Pocky vs Pepero and the battle for November 11th: Japan and South Korea.
In 1963 Osaka’s Eizaki Glico Confections Company (known at the time for its caramel candies) released “Pretz,” a butter-flavored pretzel stick-like snack. Three years later, they released a sweet version of Pretz called “Pocky,” a chocolate coated biscuit stick. The name “Pocky” was chosen for its similarity to the Japanese onomatopoeia “pokkin” which expresses long stick-like objects breaking or the sound Pocky makes when it’s eaten.

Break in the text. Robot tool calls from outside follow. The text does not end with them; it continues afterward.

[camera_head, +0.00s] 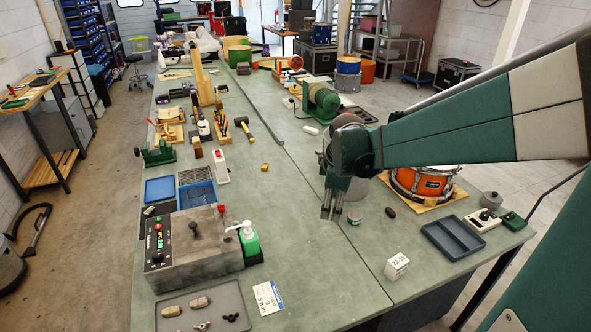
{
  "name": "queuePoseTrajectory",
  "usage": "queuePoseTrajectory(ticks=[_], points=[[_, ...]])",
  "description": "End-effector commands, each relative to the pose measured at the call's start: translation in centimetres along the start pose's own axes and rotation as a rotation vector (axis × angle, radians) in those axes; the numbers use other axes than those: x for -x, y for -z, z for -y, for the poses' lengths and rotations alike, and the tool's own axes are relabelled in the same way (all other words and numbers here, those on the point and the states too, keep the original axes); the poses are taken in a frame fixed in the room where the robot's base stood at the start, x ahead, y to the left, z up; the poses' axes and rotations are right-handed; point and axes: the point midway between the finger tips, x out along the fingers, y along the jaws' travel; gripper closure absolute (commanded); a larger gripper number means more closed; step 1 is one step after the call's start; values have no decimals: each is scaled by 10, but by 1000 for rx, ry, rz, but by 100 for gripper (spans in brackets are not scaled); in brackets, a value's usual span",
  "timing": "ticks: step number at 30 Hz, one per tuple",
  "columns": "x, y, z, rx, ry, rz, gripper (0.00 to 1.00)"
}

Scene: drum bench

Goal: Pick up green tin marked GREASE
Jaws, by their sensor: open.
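A small round tin with a pale top and a green side (355,216) stands on the green bench top, just right of my gripper's fingers; any lettering on it is too small to read. My gripper (332,214) points down over the bench beside the tin, with its fingers apart. Nothing shows between the fingers. The tin is not held, and I cannot tell how high the fingertips are above the bench.
A small dark object (390,211) lies right of the tin. An orange drum (422,184) stands behind it on a board. A blue-grey tray (453,238) and a white block (397,266) are nearer the front. A grey machine (193,249) stands at left.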

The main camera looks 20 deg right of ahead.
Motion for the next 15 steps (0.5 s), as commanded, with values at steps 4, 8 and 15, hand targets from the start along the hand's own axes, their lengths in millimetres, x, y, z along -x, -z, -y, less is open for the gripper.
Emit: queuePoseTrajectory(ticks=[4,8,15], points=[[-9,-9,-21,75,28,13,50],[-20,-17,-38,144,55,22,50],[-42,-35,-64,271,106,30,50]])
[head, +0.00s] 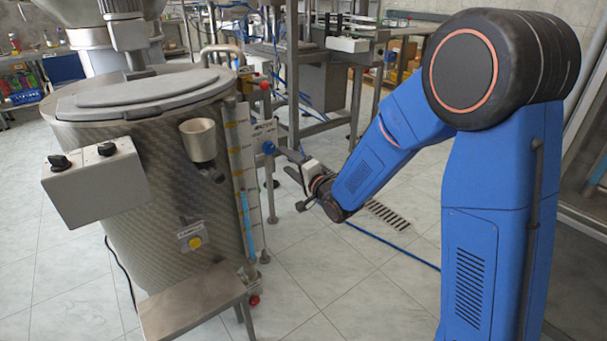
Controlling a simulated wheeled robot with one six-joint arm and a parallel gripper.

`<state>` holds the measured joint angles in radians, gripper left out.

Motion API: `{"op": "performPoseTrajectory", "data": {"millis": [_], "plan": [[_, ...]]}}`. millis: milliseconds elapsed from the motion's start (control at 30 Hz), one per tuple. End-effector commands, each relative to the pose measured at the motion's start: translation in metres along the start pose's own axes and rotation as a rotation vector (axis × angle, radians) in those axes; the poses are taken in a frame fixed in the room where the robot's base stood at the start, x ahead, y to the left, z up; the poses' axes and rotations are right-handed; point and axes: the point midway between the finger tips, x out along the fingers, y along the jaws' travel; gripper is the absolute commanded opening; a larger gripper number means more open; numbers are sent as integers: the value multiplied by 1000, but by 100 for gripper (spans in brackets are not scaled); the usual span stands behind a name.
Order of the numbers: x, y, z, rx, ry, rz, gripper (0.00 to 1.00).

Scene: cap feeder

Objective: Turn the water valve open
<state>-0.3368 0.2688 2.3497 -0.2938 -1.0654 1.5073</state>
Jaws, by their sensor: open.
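A blue valve knob (268,147) shows on the right side of the big steel tank (150,180), just below a small label plate with lettering too small to read. My gripper (296,188) is open just to the right of the knob, with dark fingers pointing left toward the tank. A dark bar runs between the knob and my gripper; I cannot tell whether it belongs to the valve or the gripper. Whether a finger touches the valve cannot be told from this view. No object shows between the fingers.
A control box (96,183) with black knobs, a cup-shaped funnel (198,140) and a vertical level gauge (244,190) sit on the tank. A metal step (190,300) stands in front. A metal frame (293,80) stands behind.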

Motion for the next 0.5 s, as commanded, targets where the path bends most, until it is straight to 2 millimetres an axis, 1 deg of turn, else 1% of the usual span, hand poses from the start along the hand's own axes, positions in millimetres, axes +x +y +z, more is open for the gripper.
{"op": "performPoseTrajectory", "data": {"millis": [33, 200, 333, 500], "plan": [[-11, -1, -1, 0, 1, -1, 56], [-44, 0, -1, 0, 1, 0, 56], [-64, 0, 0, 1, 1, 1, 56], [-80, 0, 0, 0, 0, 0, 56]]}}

Pretz would evolve to be sold in a variety of flavors like pizza, salad, and sweet corn, and Pocky would eventually come in almond, strawberry, green tea and many more flavors - enough in fact to rival Japanese Kitkats. While both Pocky and Pretz grew to be popular in Japan and around the world, Glico “overlooked” the South Korean market.
That allowed the South Korean confectionary company Lotte to “develop” their own version of Pocky, the functionally identical “Pepero” in 1983. Glico considered bringing Lotte to court for trademark infringement, but Pocky’s not being on sale in South Korea (it didn’t go on sale there until 2013) permitted Lotte to defend “Pepero” as a product developed on its own without any inspiration from Pocky.

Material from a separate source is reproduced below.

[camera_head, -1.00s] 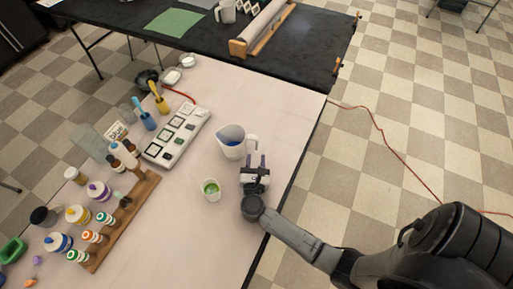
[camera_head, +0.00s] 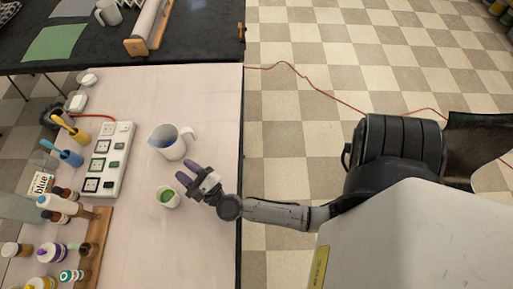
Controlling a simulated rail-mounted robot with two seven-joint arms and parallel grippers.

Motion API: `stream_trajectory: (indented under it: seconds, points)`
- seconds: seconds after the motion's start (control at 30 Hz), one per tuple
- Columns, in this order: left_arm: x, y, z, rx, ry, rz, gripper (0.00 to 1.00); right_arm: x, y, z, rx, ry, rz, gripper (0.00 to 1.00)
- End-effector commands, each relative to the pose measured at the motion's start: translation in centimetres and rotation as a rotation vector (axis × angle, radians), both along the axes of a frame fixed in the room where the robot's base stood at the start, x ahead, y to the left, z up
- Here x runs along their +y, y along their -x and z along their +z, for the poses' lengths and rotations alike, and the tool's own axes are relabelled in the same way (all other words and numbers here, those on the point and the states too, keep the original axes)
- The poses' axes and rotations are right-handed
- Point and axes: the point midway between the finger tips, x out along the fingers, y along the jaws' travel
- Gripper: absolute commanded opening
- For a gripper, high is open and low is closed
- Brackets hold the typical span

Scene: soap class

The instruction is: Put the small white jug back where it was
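A white jug (camera_head: 168,144) with blue inside stands upright on the pale table, its handle on the right side. A smaller white cup (camera_head: 167,199) with green inside stands below it in the picture. I cannot tell for certain which of the two is the task's small jug. My right gripper (camera_head: 187,172) is between them, just right of the cup and below the jug. Its two fingers are apart with nothing seen between them, pointing up and left. It looks clear of the jug; whether it touches the cup is unclear. My left gripper is not in view.
A white panel of framed squares (camera_head: 106,160) lies left of the jug. A wooden rack (camera_head: 98,243) with bottles is at lower left. A black table (camera_head: 190,50) at the back bears a roller and a grey mug (camera_head: 109,13). The pale table's right edge is close to my gripper.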

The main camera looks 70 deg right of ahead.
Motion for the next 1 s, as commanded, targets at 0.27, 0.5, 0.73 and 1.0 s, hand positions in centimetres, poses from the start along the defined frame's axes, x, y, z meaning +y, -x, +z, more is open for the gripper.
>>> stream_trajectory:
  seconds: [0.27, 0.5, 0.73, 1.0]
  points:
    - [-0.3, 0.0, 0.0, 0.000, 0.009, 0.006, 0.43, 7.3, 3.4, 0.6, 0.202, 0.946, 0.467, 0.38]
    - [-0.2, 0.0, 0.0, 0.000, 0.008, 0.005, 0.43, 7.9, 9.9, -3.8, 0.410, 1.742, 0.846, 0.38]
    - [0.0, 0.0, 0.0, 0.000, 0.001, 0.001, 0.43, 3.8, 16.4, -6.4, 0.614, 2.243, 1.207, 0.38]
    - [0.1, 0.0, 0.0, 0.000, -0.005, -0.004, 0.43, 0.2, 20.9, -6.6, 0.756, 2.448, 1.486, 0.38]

Around 1994, November 11th emerged as “Pepero Day” in South Korea. There are a number of stories about the origins of Pepero Day, but the most popular holds that two junior high school girls exchanged Pepero on November 11th in 1983 as a wish that they would both grow tall and thin like the Pepero. The 11/11 of November 11th was chosen as the date because of the figure 1’s resemblance to the Pepero.
From there Pepero Day evolved into a second Valentine’s Day in South Korea with people exchanging Pepero to show their affection for one another. Lotte cheered the holiday on and marketed to it. In 2009 Lotte reported that up to 65% of their 2008 Pepero sales occurred in the run up to Pepero Day, including the day itself. By 2012 Lotte was earning 50% of its yearly revenue from Pepero products.
Outraged that their seemingly copycat rival was making such huge windfalls, Glico decided to introduce “Pocky & Pretz Day" to Japan in 1999. The year 1999 happened to be the 11th year that the then Emperor (Akihito) had been sitting on the throne, giving November 11th of 1999 an auspicious air of extra “1’s” and in Glico’s eyes, a fabulous marketing opportunity.
Glico has continued to market November 11th as Pocky Day every year since.
It has even gotten the holiday registered as a “memorial day” with the Japan Anniversary Association. In 2012 Glico rallied its fans to help it set the Guinness World Record for “Most mentions of a brand name on Twitter in a 24 hour period.” They set the record by garnering 1,843,7334 mentions that year and broke it the following year with 3,710,0445 mentions.
Glico has also launched rockets, set up live streaming concerts and live concerts, and in 2013, sent Pocky to infiltrate the South Korea and promote Pocky Day there. On Pocky Day people in Japan eat, exchange and decorate Pocky, and play silly games like Jenga and the Pocky Kiss Game - picture the scene in Lady and the Tramp when both characters are eating the same spaghetti noodle.
Japan’s Pocky Day has not yet achieved the same level of success that Pepero Day has in South Korea, but if Glico keeps its ad campaigns up it’s only a matter of time before it does. The 2016 campaign was a world wide affair that lasted from November 2nd until January 31st and featured localized dedicated webpages, product tours, live streaming and live concerts and more.